[Robot episode records]
* * *

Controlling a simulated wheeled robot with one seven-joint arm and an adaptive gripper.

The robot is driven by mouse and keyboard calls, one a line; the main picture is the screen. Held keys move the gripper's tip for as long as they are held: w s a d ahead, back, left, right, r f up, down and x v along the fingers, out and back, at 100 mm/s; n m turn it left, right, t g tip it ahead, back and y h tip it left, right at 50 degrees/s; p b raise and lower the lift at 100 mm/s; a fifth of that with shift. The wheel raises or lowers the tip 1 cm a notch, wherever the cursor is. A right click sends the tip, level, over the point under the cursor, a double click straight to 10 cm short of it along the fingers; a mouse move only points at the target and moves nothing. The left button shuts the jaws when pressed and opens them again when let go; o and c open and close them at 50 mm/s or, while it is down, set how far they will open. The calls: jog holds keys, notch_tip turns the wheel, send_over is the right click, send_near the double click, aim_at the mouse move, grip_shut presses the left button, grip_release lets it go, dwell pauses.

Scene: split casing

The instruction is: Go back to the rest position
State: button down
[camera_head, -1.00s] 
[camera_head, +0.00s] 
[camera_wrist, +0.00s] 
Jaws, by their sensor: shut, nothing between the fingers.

* * *

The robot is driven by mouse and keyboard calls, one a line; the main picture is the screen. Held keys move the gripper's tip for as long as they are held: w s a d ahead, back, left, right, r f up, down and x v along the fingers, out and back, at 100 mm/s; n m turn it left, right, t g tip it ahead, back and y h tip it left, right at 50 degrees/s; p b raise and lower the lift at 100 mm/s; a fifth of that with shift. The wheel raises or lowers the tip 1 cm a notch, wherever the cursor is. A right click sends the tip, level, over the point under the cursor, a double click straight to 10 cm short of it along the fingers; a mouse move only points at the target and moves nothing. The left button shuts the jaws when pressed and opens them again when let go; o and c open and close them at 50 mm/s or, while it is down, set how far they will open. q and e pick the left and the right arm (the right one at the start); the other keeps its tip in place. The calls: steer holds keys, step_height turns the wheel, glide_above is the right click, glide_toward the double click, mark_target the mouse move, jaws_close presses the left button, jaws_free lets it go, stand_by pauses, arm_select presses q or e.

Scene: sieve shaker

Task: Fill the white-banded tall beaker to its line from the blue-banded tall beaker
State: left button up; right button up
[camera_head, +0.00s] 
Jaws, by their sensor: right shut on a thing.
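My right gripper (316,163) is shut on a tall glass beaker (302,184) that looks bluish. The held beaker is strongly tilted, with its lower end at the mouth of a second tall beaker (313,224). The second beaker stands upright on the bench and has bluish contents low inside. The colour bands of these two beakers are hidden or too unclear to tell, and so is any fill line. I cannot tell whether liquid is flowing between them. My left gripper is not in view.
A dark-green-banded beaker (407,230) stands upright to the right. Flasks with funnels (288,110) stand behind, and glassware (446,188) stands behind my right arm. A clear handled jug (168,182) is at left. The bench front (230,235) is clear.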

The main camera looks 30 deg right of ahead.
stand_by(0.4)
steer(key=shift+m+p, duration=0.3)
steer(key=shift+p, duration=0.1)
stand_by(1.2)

* * *

**What you need to do:** Within the listing above, locate the line containing "Controlling a simulated" and the line containing "State: button down". Reproduce those two lines and all lines between them exactly, with nothing added.

**Answer to the problem:**
Controlling a simulated wheeled robot with one seven-joint arm and an adaptive gripper.

The robot is driven by mouse and keyboard calls, one a line; the main picture is the screen. Held keys move the gripper's tip for as long as they are held: w s a d ahead, back, left, right, r f up, down and x v along the fingers, out and back, at 100 mm/s; n m turn it left, right, t g tip it ahead, back and y h tip it left, right at 50 degrees/s; p b raise and lower the lift at 100 mm/s; a fifth of that with shift. The wheel raises or lowers the tip 1 cm a notch, wherever the cursor is. A right click sends the tip, level, over the point under the cursor, a double click straight to 10 cm short of it along the fingers; a mouse move only points at the target and moves nothing. The left button shuts the jaws when pressed and opens them again when let go; o and c open and close them at 50 mm/s or, while it is down, set how far they will open. The calls: jog holds keys, notch_tip turns the wheel, send_over is the right click, send_near the double click, aim_at the mouse move, grip_shut presses the left button, grip_release lets it go, dwell pauses.

Scene: split casing

The instruction is: Go back to the rest position
State: button down

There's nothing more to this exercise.